Bisnis.com, JAKARTA — Pakar pemilu sekaligus Peneliti Senior Perludem Didik Supriyanto berpendapat bahwa kemungkinan keberhasilan langkah-langkah inkonstitusional dalam Pemilu, kebanyakan tak menghasilkan apa-apa.
Menurutnya, kedewasaan berpolitik dapat diukur dari kemampuan para pelaku mengikuti ketentuan legal-formal. Sebab itulah, langkah seperti people power atau pengumpulan massa untuk menuntut sesuatu dari Pemilu, seharusnya ditempatkan dalam ekspresi politik semata.
"Kita memang tidak bisa menghentikan atau melarang orang mengekspresikan sikap politiknya. Tapi tetap aturan main harus ditaati," ungkap Didik kepada Bisnis, Kamis (2/5/2019).
Andaikata nanti benar ada sengketa dari kedua kubu Pilpres 2019, dirinya mengimbau keduanya memperhatikan dan mengikuti segala aturan sesuai konstitusi. Di samping ada pengumpulan massa yang sifatnya ekspresi berpolitik saja.
Sebab itulah, Didik menjelaskan apabila memegang teguh konstitusi secara benar, beberapa wacana yang bergulir dalam Pilpres 2019 untuk membuat skenario kemenangan inkonstitusional kemungkinan berhasilnya dapat dikatakan mustahil.
Contohnya, pertama, wacana kecurangan.

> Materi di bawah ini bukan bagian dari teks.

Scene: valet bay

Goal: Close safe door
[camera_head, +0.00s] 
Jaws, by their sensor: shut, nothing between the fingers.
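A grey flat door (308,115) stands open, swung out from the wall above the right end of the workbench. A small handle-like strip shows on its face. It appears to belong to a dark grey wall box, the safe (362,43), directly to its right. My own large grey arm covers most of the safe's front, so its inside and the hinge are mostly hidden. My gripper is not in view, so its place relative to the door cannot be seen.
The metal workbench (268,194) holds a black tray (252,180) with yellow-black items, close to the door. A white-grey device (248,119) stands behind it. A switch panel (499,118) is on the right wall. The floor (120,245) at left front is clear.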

Sesuai konstitusi, perlu dilihat secara objektif bahwa kecurangan yang kecil dan tidak melebihi selisih suara, tidak dapat membatalkan hasil pemilu.
Baca Juga
"Karena disitulah menunjukkan kedewasaan politik kita. Bahwa pemilu itu ada menang, ada kalah. Bahwa kecurangan itu ada, tapi ada yang bisa ditolerir, ada yang tidak. Ada yang signifikan terhadap perolehan suara, ada yang tidak," jelas Didik.

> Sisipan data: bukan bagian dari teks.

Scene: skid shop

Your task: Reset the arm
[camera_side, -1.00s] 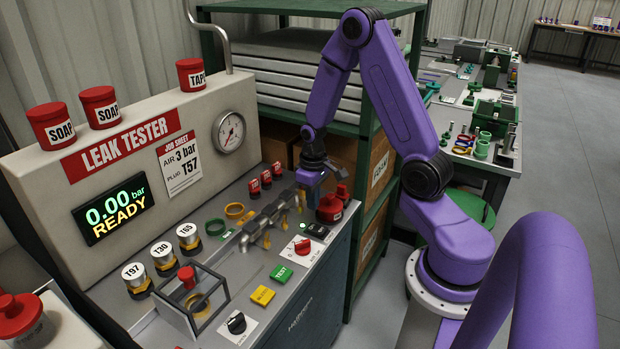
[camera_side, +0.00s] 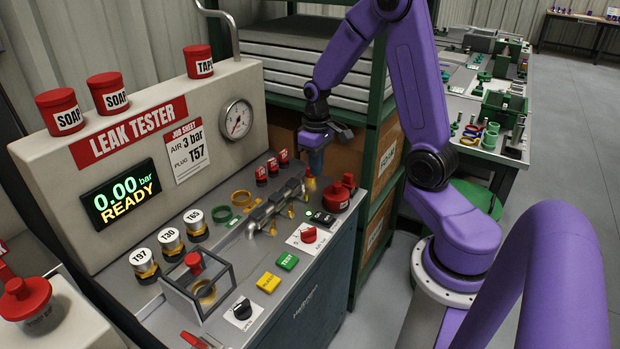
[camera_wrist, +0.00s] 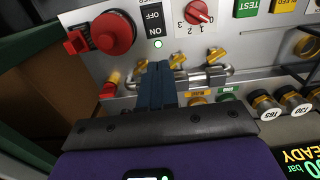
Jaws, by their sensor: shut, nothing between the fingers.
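My gripper (camera_side: 316,168) is shut and empty in the side view. It hangs pointing down above the back right end of the leak tester's bench, over the metal pipe manifold (camera_side: 272,209). In the wrist view the two blue fingers of my gripper (camera_wrist: 157,68) are pressed together, with the manifold (camera_wrist: 205,80) behind them. I cannot tell the exact height of the fingertips above the bench. My purple arm is bent, with its elbow high at the top edge of the side view.
A red knob (camera_side: 337,197) stands right of the manifold. A green-framed shelf (camera_side: 378,190) with boxes is close behind the arm. The leak tester (camera_side: 140,140) carries red tins on top. Labelled plugs (camera_side: 172,240) and a clear guard box (camera_side: 197,285) stand at the front left.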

Kedua, rekomendasi diskualifikasi salah satu pasangan calon. Menurut Didik, perlu dilihat lagi alasan dan argumentasinya secara jelas. Bukan hanya sekadar demi berpihak pada pasangan calon lain.
Ketiga, jangan ada lagi pihak yang menyesatkan masyarakat dengan membuat penerjemahan konstitusi tanpa dasar. Sebab, beberapa pihak mempertanyakan kembali syarat pemenang Pilpres lewat Pasal 6A ayat 3 UUD 1945 yang berbunyi:
(i) Pasangan calon Presiden dan Wakil Presiden yang mendapatkan suara lebih dari lima puluh persen dari jumlah suara dalam pemilihan umum; dan
(ii) dengan sedikitnya dua puluh persen suara di setiap provinsi yang tersebar di lebih dari setengah jumlah provinsi di Indonesia.
Menurut Didik, tafsir pasal yang telah ditetapkan oleh Putusan MK nomor 50/PUU-XII/2014 ini, jangan sampai digunakan sebagai alat mendidik masyarakat menentang konstitusi.
"Itu bisa [digunakan] kalau pasangan calon [yang maju ke Pilpres] lebih dari dua. Kalau pasangan calonnya hanya dua, berlaku mayoritas mutlak 50 plus 1. Itu sudah dijelaskan oleh MK pada 2014. Lagi pula pasal lain juga ada yang menjelaskan. Jadi jangan [beedasarkan] satu pasal saja, harus dibaca lengkap," ujar Didik.